* EXERCISE INSTRUCTIONS
Determine the number of lines holding the word "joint"; answer with that number only.

[Robot state and action records]
┌──

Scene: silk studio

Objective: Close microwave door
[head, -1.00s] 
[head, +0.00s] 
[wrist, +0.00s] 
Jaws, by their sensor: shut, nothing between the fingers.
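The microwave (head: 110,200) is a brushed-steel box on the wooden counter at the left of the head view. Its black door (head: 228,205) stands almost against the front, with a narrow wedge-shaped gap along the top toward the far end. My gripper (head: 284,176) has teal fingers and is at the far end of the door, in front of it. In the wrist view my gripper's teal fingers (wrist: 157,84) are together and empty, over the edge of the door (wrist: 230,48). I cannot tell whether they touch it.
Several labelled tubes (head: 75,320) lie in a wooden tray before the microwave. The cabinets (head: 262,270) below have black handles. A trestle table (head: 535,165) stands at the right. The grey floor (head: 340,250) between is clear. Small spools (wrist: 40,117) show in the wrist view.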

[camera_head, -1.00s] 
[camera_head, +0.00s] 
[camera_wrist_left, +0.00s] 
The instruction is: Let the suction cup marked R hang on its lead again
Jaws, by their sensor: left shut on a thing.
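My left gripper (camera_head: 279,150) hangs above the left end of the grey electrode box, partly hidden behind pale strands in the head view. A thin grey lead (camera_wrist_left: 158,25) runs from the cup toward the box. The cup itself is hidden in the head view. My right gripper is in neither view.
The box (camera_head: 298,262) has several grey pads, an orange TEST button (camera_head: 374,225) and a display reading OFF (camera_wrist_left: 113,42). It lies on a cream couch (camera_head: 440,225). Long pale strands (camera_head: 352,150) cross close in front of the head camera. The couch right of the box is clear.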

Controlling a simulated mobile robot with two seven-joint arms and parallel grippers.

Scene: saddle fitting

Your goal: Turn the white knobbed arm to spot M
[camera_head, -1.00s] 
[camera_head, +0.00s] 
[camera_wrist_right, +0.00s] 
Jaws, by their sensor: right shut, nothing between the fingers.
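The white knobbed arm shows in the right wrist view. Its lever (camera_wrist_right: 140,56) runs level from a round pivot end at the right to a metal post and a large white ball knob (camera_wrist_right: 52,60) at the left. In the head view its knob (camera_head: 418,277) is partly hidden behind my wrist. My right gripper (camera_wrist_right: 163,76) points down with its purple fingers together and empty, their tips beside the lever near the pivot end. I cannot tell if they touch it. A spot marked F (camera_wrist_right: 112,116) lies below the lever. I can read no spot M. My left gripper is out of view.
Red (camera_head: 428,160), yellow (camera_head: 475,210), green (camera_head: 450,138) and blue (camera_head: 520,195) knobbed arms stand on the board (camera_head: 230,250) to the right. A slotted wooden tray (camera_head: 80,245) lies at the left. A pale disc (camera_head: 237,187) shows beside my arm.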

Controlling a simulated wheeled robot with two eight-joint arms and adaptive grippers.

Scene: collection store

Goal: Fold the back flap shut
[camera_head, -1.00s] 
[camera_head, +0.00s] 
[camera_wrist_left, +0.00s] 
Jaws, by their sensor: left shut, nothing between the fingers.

└──

* TASK ANSWER
2